August 22nd, 2010 on 2:39 am
I am an outdoors man of sorts. I accompany my cousin on all sort of hunting trips. We have covered every inch of southern Arizona wilderness. In 2006 we were out taking pictures in the desert near Portal when a Sheriff Deputy stopped us on a welfare check. (he wanted to be sure we were packin”) We asked him why he was alone in an area like this…said he is always alone! No Border Patrol for miles. We asked him about the use of the Drone…he laughed and said, “they only pull that out every 6 months for the news.” Is the answer to simple? Solving the border problem would not keep the Border Patrol in business. After 27 years Senator McCain accomplished nothing save an assist on busting the unions with allowing Mexican labor to flow. ( btw,this has nothing to do with Drug Cartels). I too have family near the border, and none of can figure why this sticky wicket problem cannot be solved in six months. It must be that NAFTA thing eh?

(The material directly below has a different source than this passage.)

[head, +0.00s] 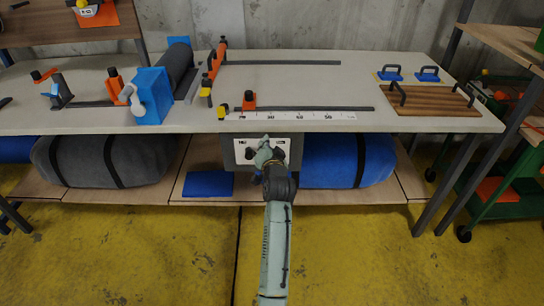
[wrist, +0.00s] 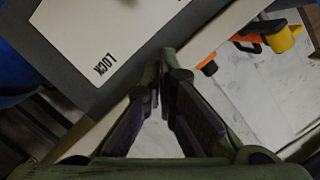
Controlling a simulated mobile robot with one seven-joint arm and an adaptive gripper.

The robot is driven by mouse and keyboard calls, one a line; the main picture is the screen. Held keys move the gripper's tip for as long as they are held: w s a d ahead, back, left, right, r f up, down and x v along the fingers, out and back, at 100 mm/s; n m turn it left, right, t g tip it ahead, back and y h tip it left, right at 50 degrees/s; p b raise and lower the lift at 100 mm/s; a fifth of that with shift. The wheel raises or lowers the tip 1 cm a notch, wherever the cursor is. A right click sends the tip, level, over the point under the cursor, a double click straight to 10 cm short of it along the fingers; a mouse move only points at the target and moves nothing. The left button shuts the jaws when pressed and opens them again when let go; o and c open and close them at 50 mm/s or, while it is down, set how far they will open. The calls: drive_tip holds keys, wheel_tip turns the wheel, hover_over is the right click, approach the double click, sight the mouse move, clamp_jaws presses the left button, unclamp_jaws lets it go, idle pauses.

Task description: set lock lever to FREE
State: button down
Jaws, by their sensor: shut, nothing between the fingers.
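A grey box (head: 229,153) hangs under the front edge of the workbench and carries a white label plate (head: 284,143). The plate also shows in the wrist view (wrist: 110,25), with the word LOCK near its corner. My gripper (head: 262,152) is in front of the plate and covers its middle. In the wrist view my gripper (wrist: 161,70) has its fingertips together, empty, beside the LOCK end of the plate. The lock lever cannot be made out; a dark shape beside my gripper in the head view is too small to tell. The FREE marking is not readable.
The workbench top (head: 400,75) is above the box, with a scale strip (head: 310,115) and an orange-black stop (head: 249,101). A blue roll (head: 345,160) lies close right of the box, and a blue folded piece (head: 208,184) lies left. The yellow floor in front is clear.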

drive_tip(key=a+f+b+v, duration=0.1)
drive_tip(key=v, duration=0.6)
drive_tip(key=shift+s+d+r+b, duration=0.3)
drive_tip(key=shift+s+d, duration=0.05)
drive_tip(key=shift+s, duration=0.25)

August 30th, 2010 on 10:30 am
hello mike brewer—- correcto mundo— the incompetency of the border patrol is exceeded only by the national gaurd assigned to the border. to get serious bp needs to operate in something other than a 9 to 5 drive to the desert. the routes are obvious. there needs to be mobile camps set up along those routes, moving every few days to maximize presence and exposure. to see the number of bp vehicles driving aimlessly is absurdity personified. brode meyer
August 30th, 2010 on 10:51 am
Mike and brode meyer–both good comments.